Passwords are evolving into a library of short words and mixed phrases. What used to be something as simple as your dog’s name has turned into the complicated mess that it is today. With most accounts requiring at least 8 characters, a capital letter, and a number, choosing a password that’s also easy to remember is a task in itself. Online security is extremely important – but do you care enough to secure it?
In an online survey from 2012, nearly 60% of adults have 5 or more unique passwords, and 30% have more than 10. Password exhaustion has turned into a trend where society is either recycling passwords across multiple accounts, or simply making it as easy as possible while following the requirements. Most adults have passwords to remember for their workplace in addition to their personal life. When you really take the time to think about it – how many do you have? Mixing together all of your emails, social networks, and everything else, it almost becomes an entire catalogue.
For the better part of my online history, I’ve used the same few passwords. I set up a system based on the level of security I needed. Basic accounts and social networking used one, then more advanced accounts such as email and financial services were another. Personal identities and my Apple ID had the highest level. It was an easy way to remember what I had set because of the category it was placed in. I’ll tell you right now that this system is a mistake. Having the same password across different accounts of the same category is a bad decision, because if one gets compromised it’s an easy lead into everything else. Programs can be run to use the password and similar variations across other sites to try and find matches. Within a few hours or days, your identity belongs to someone else.
Organizational password software such as 1Password (available for most devices here) has helped millions of people manage and create stronger passwords. This program embeds itself into a browser, and auto-inputs information from accounts to personal details. This is all extremely secure as it runs in private browsing mode, so no information gets stored anywhere else. I’ve been using 1Password on my iOS devices for over a year now and it has provided secure, convenient access to saved websites such as credit cards, government, and more. Take a look at 1Password for more information and how to get started.
Apple has revolutionized the security field by implementing a bio-metric finger print scanner into their latest flagship iPhone. There are many people who don’t use a passcode on their phone, mostly because of laziness. When you think about it, auto-logins for apps such as banking, social networks, and much more are saved into the phone. It’s become one of the most integrated devices that has access to everything in your life. Yet it’s the least protected. While Touch ID is still in it’s infancy, the basic areas are covered for now. Unlocking the device and making iTunes Store purchases are a great start, and will lead to much more integration in the future.

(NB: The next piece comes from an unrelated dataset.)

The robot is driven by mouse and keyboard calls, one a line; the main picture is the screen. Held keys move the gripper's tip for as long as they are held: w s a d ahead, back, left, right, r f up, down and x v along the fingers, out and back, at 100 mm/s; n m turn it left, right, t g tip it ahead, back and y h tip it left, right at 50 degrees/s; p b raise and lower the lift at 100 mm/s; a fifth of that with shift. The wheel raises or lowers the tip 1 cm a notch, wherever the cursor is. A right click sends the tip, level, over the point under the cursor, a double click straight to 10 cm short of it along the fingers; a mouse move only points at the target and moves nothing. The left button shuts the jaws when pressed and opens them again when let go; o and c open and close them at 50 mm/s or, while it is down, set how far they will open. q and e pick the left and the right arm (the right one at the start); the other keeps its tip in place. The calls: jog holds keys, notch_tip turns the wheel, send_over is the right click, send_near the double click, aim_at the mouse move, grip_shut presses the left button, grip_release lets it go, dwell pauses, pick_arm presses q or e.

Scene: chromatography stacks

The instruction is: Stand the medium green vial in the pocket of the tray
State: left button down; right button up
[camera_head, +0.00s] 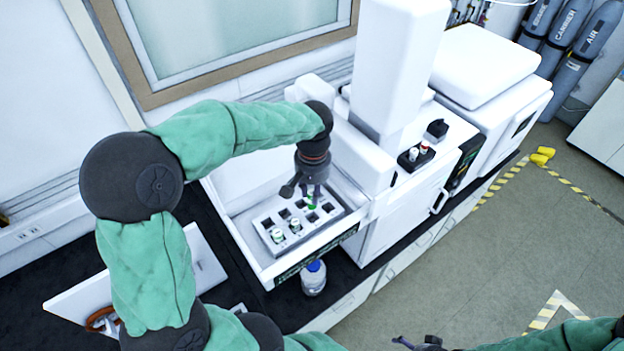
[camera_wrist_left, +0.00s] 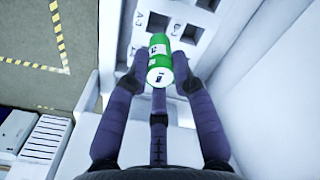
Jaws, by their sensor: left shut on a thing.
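The green vial (camera_wrist_left: 160,62) has a white cap and is gripped between the fingers of my left gripper (camera_wrist_left: 160,82) in the left wrist view. In the head view my left gripper (camera_head: 309,194) points down over the right part of the grey tray (camera_head: 308,237), and only a little green of the vial (camera_head: 311,206) shows below the fingers. The tray has several square dark pockets, also visible beside the vial in the left wrist view. Whether the vial's bottom is inside a pocket is hidden. My right gripper (camera_head: 412,344) is partly visible at the bottom edge.
The tray lies inside a white open drawer (camera_head: 237,237) beside a tall white instrument (camera_head: 400,60). A blue-capped bottle (camera_head: 314,278) stands in front of the drawer.

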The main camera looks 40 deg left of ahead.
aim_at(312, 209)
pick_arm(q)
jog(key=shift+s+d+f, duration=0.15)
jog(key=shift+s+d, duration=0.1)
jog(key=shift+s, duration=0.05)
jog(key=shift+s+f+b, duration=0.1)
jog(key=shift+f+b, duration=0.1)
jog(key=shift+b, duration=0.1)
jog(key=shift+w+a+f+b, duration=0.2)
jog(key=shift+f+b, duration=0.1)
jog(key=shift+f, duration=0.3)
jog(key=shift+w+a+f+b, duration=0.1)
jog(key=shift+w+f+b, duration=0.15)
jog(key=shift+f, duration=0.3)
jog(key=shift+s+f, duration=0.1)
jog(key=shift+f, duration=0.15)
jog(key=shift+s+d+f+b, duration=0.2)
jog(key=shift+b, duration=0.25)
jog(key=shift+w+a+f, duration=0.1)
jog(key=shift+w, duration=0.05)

Now imagine if this kind of technology was fully integrated across an entire Operating System. Apple already has iCloud keychain syncing passwords across devices, but if Touch ID was unified with Mac OS X and Safari it could be a game changer. While there are many flaws at this point in time, it’s incredible to think of a USB enabled device, or something built into the Apple keyboards, that could use Touch ID to sign into Facebook or E-Mail. Safari already has a system in place like the one that 1Password provides to generate passwords. Stored in the iCloud keychain, these passwords could use Touch ID to authenticate the user. Once verified, it would automatically input the saved password.
It’s also a great way to entice users to stay within the Apple ecosystem if all of their devices were able to use Touch ID and sign into services or accounts. This not only creates ease of access, but simplifies the process of having complicated passwords and not needing to remember any of them.
Another strong system in place are authenticators. Google uses one for their online services, and Blizzard also has one for their games. I use the Blizzard autheticator for my Diablo 3 account to prevent unauthourized access. Even with strong passwords, there are still ways to get through. This system is accessed through an app on iOS or Android and provides a code that refreshes every few seconds. When you attempt to sign in to any of their games or even the account management section through the web portal, it asks for the authenticator code in addition to your account information. It’s a strong method to secure accounts and would be invaluable if it were to become fully integrated.
This kind of system could be implemented into an app done through Google or Microsoft, similar to Apple’s iCloud keychain. Websites could be set up to have their accounts link to a universal authenticator that requires the randomized code to log in. I feel this process would be a little harder to integrate as it would require a partnership between many different corporations. Using your mobile device as the link to all of your accounts, opposed to the traditional password structure would be beneficial to everyone. This method would also need to have the old system in place for people who do not have a compatible mobile device.
Online security is becoming harder to protect with exploits such as Heartbleed emerging to the public. Identity theft is easier than ever, and the best part is that it’s preventable. There’s always a mindset that people will revert back to, thinking it would never happen to me. Until it does. While you may not feel that you have information worth stealing, someone else thinks otherwise. A real identity is one of the most treasured assets available.
Take the time to make sure that yours stays with you.